9. Ritz Squash Casserole
Casseroles are a great convenience food, perfect for anything from potlucks and other social occasions to easy weeknight meals at home. Unfortunately many casserole recipes are unnecessarily stodgy and heavy, filled with starchy potatoes, rice or pasta. This Ritz-topped squash casserole makes for a refreshing change from the usual. It's made from yellow crookneck or other summer squashes, and it contains relatively modest quantities of cheese. The golden topping of crushed crackers gives it a pleasant textural contrast, without taking away from the summery lightness of the dish.
10. Cooking Yellow Crookneck Squash
Yellow crookneck squash isn't as widely used as the more familiar zucchini, but its flavor and uses are very similar. That means any recipe you have for zucchini works equally well with its yellow cousin, and is no harder to make. You can opt to simply sauté sliced crookneck in oil and season it with salt and pepper or fresh herbs, or cook it in a skillet with other seasonal vegetables as this recipe does. Either way, its subtle fresh flavor works well as part of a lighter meal.
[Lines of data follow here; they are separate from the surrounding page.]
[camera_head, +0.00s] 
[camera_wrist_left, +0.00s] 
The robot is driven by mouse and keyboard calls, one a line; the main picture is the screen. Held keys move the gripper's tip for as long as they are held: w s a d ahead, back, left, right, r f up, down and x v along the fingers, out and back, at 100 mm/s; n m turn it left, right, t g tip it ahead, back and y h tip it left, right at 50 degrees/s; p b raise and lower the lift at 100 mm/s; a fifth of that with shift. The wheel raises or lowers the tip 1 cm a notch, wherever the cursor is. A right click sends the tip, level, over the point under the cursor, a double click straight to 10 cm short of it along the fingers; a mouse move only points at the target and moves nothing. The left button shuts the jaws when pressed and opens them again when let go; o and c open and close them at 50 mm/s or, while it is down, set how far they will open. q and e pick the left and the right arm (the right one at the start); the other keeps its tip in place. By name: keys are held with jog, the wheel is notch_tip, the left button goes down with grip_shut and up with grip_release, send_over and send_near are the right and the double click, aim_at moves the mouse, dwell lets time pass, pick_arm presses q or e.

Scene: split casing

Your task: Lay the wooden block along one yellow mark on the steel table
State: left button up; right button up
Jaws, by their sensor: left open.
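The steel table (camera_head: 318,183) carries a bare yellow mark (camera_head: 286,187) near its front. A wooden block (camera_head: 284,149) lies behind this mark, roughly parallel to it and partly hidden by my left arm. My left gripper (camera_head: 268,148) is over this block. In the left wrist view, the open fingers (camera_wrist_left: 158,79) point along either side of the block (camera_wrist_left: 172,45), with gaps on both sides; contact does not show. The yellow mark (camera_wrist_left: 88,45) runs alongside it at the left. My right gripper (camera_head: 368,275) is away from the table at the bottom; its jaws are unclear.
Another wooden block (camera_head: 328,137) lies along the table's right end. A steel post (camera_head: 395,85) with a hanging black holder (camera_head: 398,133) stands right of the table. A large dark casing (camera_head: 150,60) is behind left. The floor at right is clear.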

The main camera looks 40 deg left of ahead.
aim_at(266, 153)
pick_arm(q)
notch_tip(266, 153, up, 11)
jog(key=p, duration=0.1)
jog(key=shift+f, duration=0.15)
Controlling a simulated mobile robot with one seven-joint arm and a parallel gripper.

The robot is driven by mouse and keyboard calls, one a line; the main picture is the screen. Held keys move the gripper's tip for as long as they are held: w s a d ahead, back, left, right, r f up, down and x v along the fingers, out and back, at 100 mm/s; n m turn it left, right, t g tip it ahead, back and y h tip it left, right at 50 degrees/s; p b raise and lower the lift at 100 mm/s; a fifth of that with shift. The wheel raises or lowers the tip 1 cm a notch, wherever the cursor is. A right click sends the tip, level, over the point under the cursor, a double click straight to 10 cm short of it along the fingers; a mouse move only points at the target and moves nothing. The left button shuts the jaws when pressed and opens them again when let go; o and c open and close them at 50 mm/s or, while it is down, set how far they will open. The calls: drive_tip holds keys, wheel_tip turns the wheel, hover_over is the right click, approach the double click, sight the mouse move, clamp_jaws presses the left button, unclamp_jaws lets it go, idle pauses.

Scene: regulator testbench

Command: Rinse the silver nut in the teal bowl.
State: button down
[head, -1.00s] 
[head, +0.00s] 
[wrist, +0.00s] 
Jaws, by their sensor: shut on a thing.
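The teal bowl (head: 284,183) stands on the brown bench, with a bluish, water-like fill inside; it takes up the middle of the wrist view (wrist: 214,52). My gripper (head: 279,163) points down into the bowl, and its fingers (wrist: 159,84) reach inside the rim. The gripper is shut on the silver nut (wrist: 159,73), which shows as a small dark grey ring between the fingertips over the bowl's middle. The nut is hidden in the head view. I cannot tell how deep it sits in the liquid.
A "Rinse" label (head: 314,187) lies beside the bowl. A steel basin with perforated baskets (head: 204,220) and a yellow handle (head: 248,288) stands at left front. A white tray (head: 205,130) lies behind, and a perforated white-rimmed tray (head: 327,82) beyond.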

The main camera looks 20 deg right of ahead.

11. How to Cook Pattypan Squash
Winter squashes are rich and sweet, but summer squashes have a lighter, fresher flavor with its own appeal. Zucchini is the most familiar, but there are summer squashes in all different shapes, sizes, and variations of green and yellow. One of the smallest and most appealing is the pattypan, resembling a small spinning top with scalloped edges. You can roast, grill or saute these tiny, tasty squashes. They're usually small enough to cook whole or even stuff, but you can also halve, quarter or slice them.